======== MATERIAL FOR THE TASK
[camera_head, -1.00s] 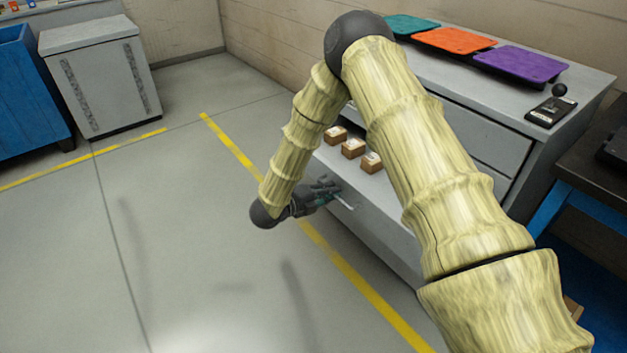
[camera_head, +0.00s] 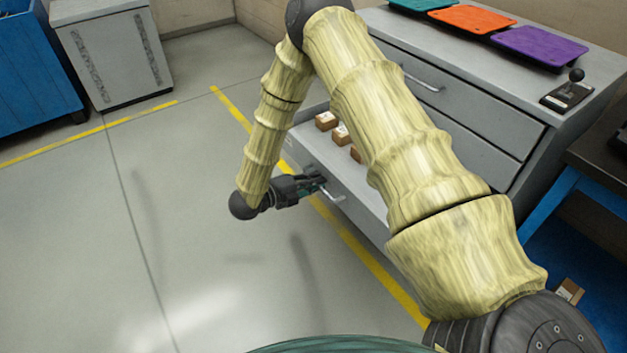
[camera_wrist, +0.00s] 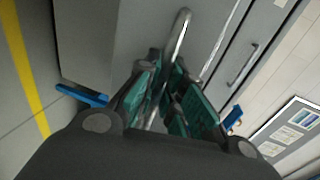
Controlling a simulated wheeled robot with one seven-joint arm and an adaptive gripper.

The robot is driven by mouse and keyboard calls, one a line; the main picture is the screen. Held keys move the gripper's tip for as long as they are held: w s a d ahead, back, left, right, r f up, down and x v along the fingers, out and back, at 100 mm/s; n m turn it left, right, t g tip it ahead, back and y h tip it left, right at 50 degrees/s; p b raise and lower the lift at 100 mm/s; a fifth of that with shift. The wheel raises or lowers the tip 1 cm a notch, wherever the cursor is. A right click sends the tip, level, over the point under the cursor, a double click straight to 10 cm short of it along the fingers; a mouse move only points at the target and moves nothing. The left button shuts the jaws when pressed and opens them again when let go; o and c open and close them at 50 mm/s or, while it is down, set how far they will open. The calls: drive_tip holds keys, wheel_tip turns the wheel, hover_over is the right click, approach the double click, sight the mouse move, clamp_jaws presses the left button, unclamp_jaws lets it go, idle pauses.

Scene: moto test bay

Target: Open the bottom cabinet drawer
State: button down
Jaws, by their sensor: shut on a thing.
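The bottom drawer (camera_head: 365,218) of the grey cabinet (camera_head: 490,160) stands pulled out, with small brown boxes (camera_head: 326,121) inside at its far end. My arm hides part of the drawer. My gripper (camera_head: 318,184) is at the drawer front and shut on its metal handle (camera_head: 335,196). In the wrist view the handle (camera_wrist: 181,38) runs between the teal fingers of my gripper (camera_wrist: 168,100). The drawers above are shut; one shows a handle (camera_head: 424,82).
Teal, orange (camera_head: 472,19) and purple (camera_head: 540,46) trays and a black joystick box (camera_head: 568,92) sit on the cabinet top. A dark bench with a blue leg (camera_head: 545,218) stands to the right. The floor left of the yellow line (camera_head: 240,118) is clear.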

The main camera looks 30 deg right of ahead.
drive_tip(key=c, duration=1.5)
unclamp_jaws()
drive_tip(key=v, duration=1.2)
================
======== MATERIAL FOR THE TASK
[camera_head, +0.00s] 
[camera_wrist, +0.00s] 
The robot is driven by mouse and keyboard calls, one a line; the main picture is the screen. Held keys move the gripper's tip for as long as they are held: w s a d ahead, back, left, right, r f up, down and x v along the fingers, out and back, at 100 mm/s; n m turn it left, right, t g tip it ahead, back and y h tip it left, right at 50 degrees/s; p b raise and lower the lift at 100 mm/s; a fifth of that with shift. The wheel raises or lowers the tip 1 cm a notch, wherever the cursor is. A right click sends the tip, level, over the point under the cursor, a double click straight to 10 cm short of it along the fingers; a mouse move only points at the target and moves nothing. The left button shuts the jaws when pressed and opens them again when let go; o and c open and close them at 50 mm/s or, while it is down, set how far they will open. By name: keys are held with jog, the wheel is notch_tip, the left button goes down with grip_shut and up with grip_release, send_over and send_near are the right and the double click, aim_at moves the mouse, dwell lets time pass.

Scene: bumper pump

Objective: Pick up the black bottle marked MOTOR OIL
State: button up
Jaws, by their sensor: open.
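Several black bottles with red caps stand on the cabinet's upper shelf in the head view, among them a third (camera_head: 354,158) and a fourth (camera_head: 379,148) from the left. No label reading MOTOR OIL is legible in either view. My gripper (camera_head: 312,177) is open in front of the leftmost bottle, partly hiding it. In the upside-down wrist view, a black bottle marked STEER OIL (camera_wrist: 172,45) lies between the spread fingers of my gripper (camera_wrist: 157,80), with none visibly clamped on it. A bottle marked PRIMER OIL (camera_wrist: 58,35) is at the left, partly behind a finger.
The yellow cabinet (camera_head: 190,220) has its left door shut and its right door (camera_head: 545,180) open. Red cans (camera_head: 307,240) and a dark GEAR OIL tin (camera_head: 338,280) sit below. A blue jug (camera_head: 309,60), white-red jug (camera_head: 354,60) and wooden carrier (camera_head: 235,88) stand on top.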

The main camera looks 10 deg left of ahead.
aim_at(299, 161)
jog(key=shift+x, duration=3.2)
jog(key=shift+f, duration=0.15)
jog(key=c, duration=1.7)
================
• _TASK TO COMPLETE_: Quote the lines above exactly, starting with the one that has "[camera_head, -1.00s]" and ending with the one that has "Controlling a simulated"; drop the pictures and include nothing else.

• _RESULT BELOW_:
[camera_head, -1.00s] 
[camera_head, +0.00s] 
[camera_wrist, +0.00s] 
Controlling a simulated wheeled robot with one seven-joint arm and an adaptive gripper.

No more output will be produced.